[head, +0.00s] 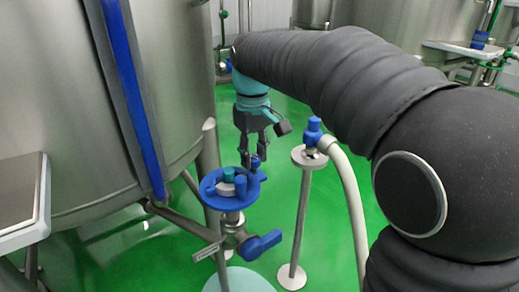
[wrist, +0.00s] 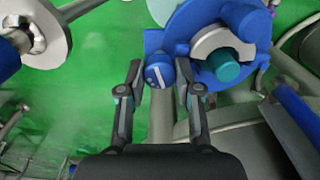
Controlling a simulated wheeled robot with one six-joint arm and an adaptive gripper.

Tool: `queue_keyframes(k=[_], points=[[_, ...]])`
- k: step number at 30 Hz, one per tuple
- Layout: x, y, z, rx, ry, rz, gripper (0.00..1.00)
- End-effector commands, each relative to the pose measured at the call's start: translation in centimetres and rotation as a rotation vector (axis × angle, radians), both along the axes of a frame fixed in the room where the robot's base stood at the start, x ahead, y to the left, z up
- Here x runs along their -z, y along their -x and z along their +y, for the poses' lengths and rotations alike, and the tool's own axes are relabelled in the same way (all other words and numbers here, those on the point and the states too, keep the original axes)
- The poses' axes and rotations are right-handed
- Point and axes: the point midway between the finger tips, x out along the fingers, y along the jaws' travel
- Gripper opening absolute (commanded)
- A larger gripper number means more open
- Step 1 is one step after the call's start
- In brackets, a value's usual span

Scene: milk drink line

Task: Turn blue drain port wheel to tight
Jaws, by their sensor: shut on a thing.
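The blue drain port wheel (head: 209,197) lies flat on top of a steel valve in the head view, with a grey clamp and a teal hub (head: 228,174). In the wrist view the wheel (wrist: 187,24) fills the upper right, with the teal hub (wrist: 224,71). My gripper (head: 256,158) points down over the wheel's far right edge. In the wrist view my gripper (wrist: 160,76) has its two fingers on either side of a small blue knob (wrist: 158,71) with a white stripe, at the wheel's edge. It is shut on this knob.
Below the wheel, a blue lever (head: 262,245) sticks out to the right. A large steel tank (head: 60,100) with a blue strip stands at left. A steel stand (head: 298,215) with a blue fitting and a pale hose (head: 352,200) is at right. Green floor lies between.

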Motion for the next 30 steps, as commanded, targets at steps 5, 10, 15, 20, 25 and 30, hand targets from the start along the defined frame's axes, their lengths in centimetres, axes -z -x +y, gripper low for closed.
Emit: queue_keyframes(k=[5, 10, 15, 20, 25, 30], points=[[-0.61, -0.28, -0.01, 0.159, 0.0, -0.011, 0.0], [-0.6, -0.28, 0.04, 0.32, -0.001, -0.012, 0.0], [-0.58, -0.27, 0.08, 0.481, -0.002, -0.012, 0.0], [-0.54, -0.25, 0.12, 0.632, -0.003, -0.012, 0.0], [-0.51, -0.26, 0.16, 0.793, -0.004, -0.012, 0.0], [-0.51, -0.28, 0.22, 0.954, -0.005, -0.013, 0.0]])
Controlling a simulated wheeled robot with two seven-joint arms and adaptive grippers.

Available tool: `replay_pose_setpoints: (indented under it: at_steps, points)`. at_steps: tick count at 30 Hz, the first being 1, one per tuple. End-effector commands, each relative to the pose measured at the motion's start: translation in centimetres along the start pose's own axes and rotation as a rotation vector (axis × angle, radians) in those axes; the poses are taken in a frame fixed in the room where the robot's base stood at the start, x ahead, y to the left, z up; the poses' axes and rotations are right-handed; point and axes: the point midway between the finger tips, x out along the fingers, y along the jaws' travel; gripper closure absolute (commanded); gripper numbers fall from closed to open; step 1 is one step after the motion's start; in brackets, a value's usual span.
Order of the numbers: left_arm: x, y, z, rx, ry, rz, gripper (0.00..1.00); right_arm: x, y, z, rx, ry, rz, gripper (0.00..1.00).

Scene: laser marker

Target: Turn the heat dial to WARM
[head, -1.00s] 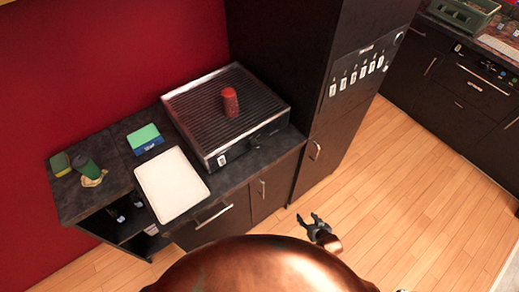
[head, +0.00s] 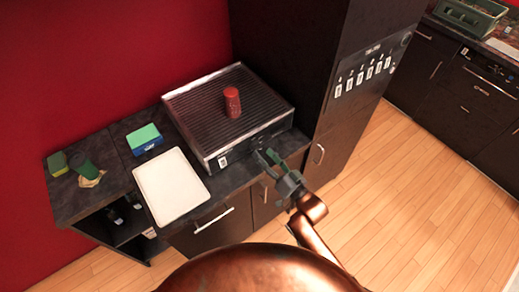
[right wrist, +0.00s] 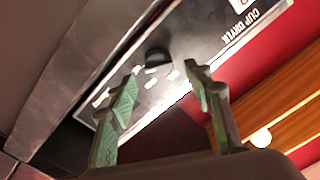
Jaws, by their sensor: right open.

Given instruction =>
Your task is to collect every line above that contains the word "after".

Worked answer =>
- Step 1 is one step after the call's start
Available tool: `replay_pose_setpoints: (indented under it: at_steps, points)`. at_steps: tick count at 30 Hz, the first being 1, one per tuple. End-effector commands, each relative to the pose measured at the motion's start: translation in centimetres along the start pose's own axes and rotation as a rotation vector (axis × angle, radians) in those axes; the poses are taken in a frame fixed in the room where the robot's base stood at the start, x ahead, y to the left, z up; the poses' axes and rotations are right-handed; point and axes: the point midway between the finger tips, x out along the fingers, y along the jaws' travel; gripper closure absolute (commanded); gripper numbers fall from closed to open; step 1 is one step after the motion's start; in brackets, a value's usual span.

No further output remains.